PROBLEM STATEMENT ▸ Transcribe all of the material exactly, except for its pictures.

DATA BLOCK ▸
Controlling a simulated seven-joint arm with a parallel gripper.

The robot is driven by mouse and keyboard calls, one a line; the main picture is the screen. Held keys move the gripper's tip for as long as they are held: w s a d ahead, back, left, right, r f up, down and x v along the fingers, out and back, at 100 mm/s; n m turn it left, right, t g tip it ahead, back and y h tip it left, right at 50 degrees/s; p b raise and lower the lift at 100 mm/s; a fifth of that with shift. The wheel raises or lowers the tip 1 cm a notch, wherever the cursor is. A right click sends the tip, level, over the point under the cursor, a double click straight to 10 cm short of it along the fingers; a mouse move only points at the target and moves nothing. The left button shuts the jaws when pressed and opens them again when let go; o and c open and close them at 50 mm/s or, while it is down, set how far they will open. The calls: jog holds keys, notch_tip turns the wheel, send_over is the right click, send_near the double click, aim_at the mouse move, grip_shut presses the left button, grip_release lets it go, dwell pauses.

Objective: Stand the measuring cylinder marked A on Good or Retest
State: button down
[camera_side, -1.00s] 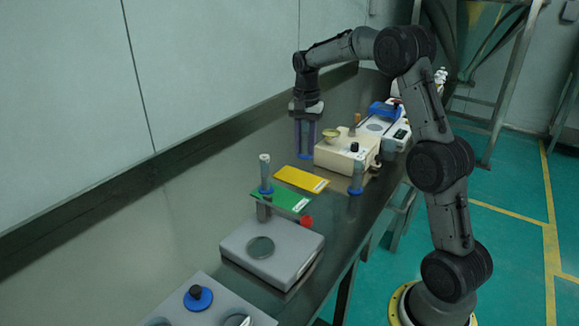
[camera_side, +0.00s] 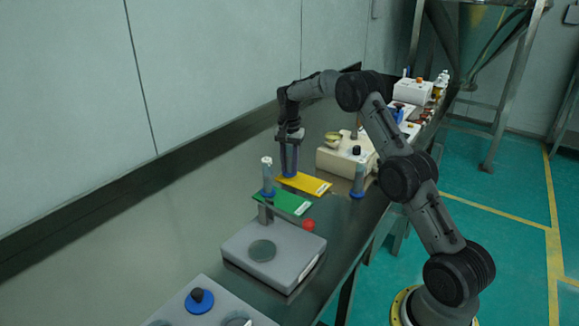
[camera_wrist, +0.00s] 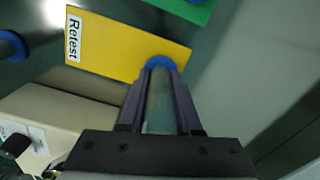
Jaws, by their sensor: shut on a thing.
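My gripper (camera_side: 290,158) is shut on a measuring cylinder (camera_wrist: 160,105) with a blue foot, held upright. No letter is readable on it. The foot overlaps the back-left edge of the yellow Retest plate (camera_side: 310,184) in the side view. The wrist view shows the foot at the edge of the Retest plate (camera_wrist: 118,47); I cannot tell whether it touches. A second cylinder (camera_side: 267,176) stands on the green plate (camera_side: 290,204), whose label is too small to read. A third cylinder (camera_side: 359,178) stands on the bench to the right of the yellow plate.
A beige instrument (camera_side: 335,160) stands behind the yellow plate. A grey device (camera_side: 245,242) with a round disc, beside a red knob (camera_side: 309,225), stands in front of the green plate. Another grey box (camera_side: 210,310) is nearest the camera. The bench's left side is clear.

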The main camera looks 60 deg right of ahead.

THE ANSWER ▸
Controlling a simulated seven-joint arm with a parallel gripper.

The robot is driven by mouse and keyboard calls, one a line; the main picture is the screen. Held keys move the gripper's tip for as long as they are held: w s a d ahead, back, left, right, r f up, down and x v along the fingers, out and back, at 100 mm/s; n m turn it left, right, t g tip it ahead, back and y h tip it left, right at 50 degrees/s; p b raise and lower the lift at 100 mm/s; a fifth of that with shift. The wheel raises or lowers the tip 1 cm a notch, wherever the cursor is. A right click sends the tip, level, over the point under the cursor, a double click straight to 10 cm short of it along the fingers; a mouse move only points at the target and moves nothing. The left button shuts the jaws when pressed and opens them again when let go; o and c open and close them at 50 mm/s or, while it is down, set how far they will open. The calls: jog holds keys, notch_tip turns the wheel, send_over is the right click, send_near the double click, aim_at the mouse move, grip_shut presses the left button, grip_release lets it go, dwell pauses.

Objective: Stand the measuring cylinder marked A on Good or Retest
State: button down
[camera_side, -1.00s] 
[camera_side, +0.00s] 
[camera_wrist, +0.00s] 
Jaws, by their sensor: shut on a thing.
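My gripper (camera_side: 290,158) is shut on a measuring cylinder (camera_wrist: 160,105) with a blue foot, held upright. No letter is readable on it. The foot overlaps the back-left edge of the yellow Retest plate (camera_side: 310,184) in the side view. The wrist view shows the foot at the edge of the Retest plate (camera_wrist: 118,47); I cannot tell whether it touches. A second cylinder (camera_side: 267,176) stands on the green plate (camera_side: 290,204), whose label is too small to read. A third cylinder (camera_side: 359,178) stands on the bench to the right of the yellow plate.
A beige instrument (camera_side: 335,160) stands behind the yellow plate. A grey device (camera_side: 245,242) with a round disc, beside a red knob (camera_side: 309,225), stands in front of the green plate. Another grey box (camera_side: 210,310) is nearest the camera. The bench's left side is clear.

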The main camera looks 60 deg right of ahead.

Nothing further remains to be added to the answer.